The shock of qualifying for a Mythic Championship lasted for a few weeks. I was riding that high for a long time. Until it kind of hit me — I need to learn an entirely new format that I have never played competitively: Limited.
Not even Sealed, where I could just hope to open some bombs. Drafting — one of the most skill intensive formats in all of Magic. MCVI is Eldraine Limited and Standard. I’ve definitely felt comfortable in Standard because it’s played on the SCG Tour and is one of my favourite formats. However, when it comes to drafting, I was wildly unprepared.
The last time I had drafted in paper was Eternal Masters draft at my LGS with some friends. So, needless to say, I was a little nervous for the Limited portion of the Mythic Championship.
Where do I start? How do I know what’s good? How can I figure out what colours everyone is in? Do you leave the land in the pack? (lol) My biggest fear was walking into the tournament hall and 0-3ing the draft portion before Standard even started. I suppose that could still happen, however I have been able to find ways to improve over the past few weeks.
I started my introduction to drafting with some Arena drafts. And yeah, I know, the bots are bad.
Starting my testing off on Arena helped me develop some initial drafting skills that you can only get from experience. Specifically, being able to see what is open and drafting a deck accordingly. Sure, [Card]Merfolk Secretkeeper[/Card] was always open, and every deck had four or more copies of the card if I wanted them. That said, it was still beneficial to me to be able to identify that a specific archetype was strong/open in a given draft. Arena drafting also gave me an idea of different draftable archetypes in the format. I’ve seen food decks, mono-coloured decks and lots of other synergies in various forms.

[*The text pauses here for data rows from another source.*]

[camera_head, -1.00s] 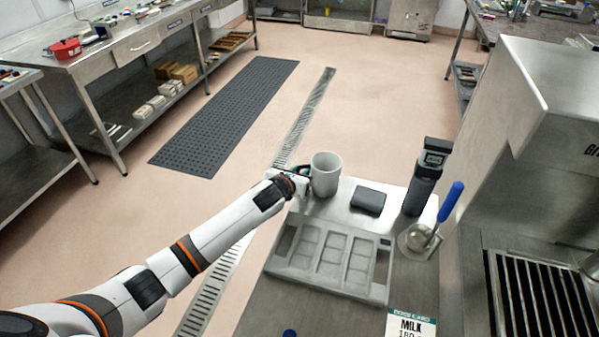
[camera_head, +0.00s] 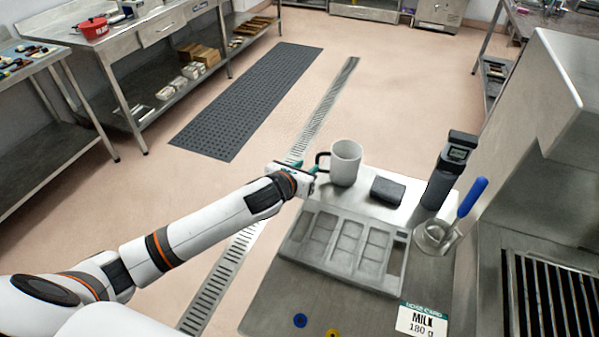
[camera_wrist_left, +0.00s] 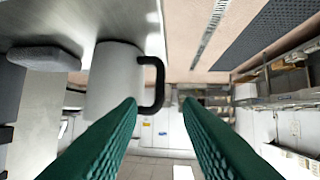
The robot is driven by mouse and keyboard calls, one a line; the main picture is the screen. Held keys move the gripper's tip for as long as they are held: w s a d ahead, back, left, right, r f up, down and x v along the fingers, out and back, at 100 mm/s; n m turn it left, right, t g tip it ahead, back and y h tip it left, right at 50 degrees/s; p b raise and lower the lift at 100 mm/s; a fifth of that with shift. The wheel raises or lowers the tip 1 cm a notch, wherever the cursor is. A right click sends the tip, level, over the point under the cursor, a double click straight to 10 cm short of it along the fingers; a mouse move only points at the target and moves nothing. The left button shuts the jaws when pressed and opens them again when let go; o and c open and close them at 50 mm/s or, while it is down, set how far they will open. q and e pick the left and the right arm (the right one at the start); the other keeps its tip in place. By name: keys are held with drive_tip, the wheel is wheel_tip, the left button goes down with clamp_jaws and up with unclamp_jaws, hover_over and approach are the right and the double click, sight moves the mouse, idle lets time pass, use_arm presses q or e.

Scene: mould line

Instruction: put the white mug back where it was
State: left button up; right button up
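The white mug (camera_head: 346,164) stands upright near the far left corner of the steel worktop (camera_head: 265,310). Its black handle points left towards my left gripper (camera_head: 318,168). In the left wrist view the mug (camera_wrist_left: 112,80) is left of centre, and its handle (camera_wrist_left: 158,85) shows just ahead of the gap between the green fingers. The left gripper (camera_wrist_left: 160,103) is open, its fingers apart with nothing clasped between them. In the head view the fingertips are partly hidden beside the handle. My right gripper is not in view.
A dark box (camera_head: 388,191) lies right of the mug, with a black upright device (camera_head: 450,170) beyond it. A grey compartment tray (camera_head: 345,250), a metal pot with blue handle (camera_head: 437,236) and a milk card (camera_head: 422,320) are nearer. Open floor lies left.

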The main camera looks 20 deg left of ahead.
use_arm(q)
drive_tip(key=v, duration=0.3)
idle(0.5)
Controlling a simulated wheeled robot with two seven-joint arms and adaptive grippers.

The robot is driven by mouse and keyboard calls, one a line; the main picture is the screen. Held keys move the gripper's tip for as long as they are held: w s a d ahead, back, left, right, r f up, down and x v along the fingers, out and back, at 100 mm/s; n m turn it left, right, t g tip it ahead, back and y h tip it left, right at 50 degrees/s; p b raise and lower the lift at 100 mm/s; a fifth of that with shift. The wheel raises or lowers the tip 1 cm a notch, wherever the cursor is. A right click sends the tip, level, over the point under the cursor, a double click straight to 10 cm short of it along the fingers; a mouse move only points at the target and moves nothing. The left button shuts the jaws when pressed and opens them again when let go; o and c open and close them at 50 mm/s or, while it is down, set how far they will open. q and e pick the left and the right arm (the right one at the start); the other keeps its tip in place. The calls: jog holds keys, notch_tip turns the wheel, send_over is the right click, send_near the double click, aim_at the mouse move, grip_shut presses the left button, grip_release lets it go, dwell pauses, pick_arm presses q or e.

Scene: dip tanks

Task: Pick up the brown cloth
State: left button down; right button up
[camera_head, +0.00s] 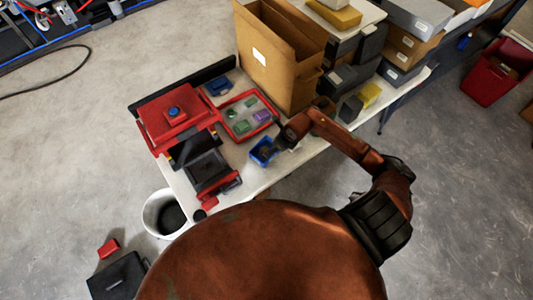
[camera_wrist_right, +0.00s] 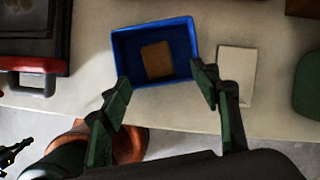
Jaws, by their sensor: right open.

What Arena drafts offer is a like a visual exercise. It might not be the highest level of play or drafting, but it lets you see everything play out in front of you. And for someone trying to hone my skills, this had a lot of value.

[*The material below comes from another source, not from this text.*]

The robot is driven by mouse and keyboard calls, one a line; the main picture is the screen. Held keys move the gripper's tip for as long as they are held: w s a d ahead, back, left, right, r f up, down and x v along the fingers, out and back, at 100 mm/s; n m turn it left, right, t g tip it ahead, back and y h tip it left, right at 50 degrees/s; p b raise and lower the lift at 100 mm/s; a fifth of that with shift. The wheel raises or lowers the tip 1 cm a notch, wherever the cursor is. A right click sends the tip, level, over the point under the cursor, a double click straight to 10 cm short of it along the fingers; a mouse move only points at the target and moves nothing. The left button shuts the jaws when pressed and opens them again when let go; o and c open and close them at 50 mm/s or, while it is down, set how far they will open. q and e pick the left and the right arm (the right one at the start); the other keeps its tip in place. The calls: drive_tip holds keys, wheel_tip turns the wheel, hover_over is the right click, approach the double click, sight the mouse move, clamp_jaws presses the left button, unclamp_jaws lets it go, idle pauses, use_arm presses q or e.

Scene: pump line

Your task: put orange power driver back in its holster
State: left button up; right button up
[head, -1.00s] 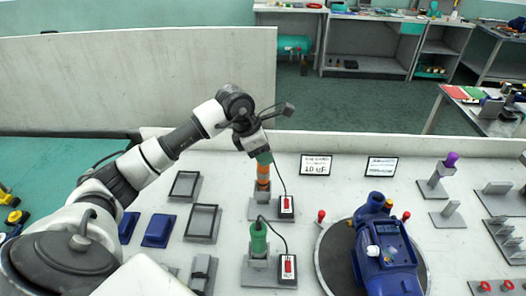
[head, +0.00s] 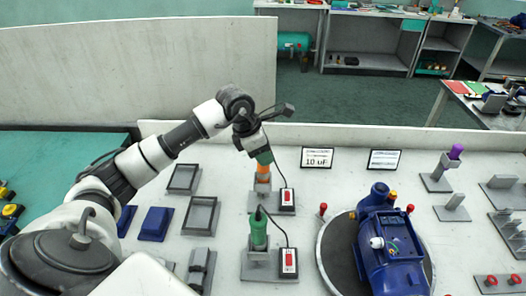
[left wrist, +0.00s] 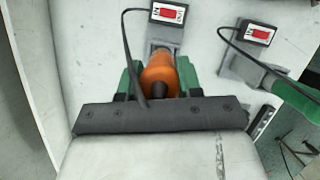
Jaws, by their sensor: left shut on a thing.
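The orange power driver (head: 262,169) stands upright at the grey holster (head: 262,187) on the white bench. My left gripper (head: 264,157) is above it and shut on its upper part. In the left wrist view the orange driver (left wrist: 160,74) sits between the green fingers of my left gripper (left wrist: 160,82). The driver's lower end meets the holster in the picture. I cannot tell how deep it sits in it. A black cable runs from the driver to a box with a red switch (head: 287,199). My right gripper is not in view.
A green driver (head: 258,230) stands in a similar holder just in front, with its own cable and switch box (head: 289,262). A blue pump (head: 387,250) rests on a round turntable to the right. Empty grey trays (head: 200,216) lie to the left. A low wall runs behind.

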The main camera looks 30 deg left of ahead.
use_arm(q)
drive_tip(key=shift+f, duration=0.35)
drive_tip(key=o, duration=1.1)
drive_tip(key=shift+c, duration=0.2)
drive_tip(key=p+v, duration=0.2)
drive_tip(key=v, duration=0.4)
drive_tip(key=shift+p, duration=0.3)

I needed to work on playing around that niche pump spell in Limited. It’s much different than a constructed where you always know what to expect. A lot of gameplay in draft happens because of your instincts, all the things you learned from draft after draft. This diversity of gameplay was a little easier to learn on arena, so I’m happy with that part of my testing.
After figuring out a few basics on my own, I turned to some friends, teammates and Limited masters to help inform me about the more nuanced aspects of drafting and the format in general.

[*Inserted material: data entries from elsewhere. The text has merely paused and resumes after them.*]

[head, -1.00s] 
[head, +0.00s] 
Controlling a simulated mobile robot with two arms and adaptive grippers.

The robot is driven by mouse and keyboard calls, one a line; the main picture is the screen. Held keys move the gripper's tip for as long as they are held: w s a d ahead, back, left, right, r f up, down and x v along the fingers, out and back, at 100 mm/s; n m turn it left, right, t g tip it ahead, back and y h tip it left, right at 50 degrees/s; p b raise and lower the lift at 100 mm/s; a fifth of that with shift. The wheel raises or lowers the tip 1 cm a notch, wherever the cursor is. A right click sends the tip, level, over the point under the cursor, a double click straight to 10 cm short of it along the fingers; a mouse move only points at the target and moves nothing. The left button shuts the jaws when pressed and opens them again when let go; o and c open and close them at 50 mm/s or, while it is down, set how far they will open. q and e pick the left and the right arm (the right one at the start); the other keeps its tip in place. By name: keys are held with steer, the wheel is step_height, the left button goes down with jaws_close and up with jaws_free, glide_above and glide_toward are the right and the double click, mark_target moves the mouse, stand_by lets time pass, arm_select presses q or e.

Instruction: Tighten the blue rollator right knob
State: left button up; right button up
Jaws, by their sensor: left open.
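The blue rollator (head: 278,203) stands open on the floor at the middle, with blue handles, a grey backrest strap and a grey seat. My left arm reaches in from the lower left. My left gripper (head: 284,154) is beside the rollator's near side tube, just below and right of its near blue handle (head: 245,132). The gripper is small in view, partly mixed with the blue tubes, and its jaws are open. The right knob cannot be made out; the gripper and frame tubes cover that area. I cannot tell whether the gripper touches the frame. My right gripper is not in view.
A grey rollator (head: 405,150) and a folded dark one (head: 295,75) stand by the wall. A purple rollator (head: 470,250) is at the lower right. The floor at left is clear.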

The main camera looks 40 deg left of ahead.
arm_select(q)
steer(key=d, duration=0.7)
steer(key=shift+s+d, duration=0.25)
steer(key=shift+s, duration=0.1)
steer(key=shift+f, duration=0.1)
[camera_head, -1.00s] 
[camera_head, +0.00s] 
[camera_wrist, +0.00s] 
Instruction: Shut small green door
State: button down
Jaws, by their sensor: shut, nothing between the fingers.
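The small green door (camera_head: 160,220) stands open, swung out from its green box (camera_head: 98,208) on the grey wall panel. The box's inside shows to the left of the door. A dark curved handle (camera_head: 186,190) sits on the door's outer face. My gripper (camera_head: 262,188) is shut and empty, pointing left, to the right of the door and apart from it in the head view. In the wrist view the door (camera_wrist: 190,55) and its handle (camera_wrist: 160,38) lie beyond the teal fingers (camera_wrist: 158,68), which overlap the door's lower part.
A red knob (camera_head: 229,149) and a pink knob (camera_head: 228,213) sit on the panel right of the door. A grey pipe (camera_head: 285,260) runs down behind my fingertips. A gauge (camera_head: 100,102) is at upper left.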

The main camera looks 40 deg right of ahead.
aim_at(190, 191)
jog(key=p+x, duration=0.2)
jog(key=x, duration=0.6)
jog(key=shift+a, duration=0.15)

I learned the proper functions of each card type within the context of the format: removal, threats and bombs. I also learned there is a point where removal costs too much mana and is not worth playing. Finally, I learned how to identify which colours and archetypes are open and how to draft the best deck possible with what is available.
Collaborating with others is huge in Magic and tournament preparation, especially something as high-level as a Mythic Championship. Moving my preparation towards watching others’ draft, hearing their ideas and rationales and seeing different analyses of cards was extremely helpful in my learning process. I don’t like to gather information from only one source, but rather a compilation of information from numerous sources.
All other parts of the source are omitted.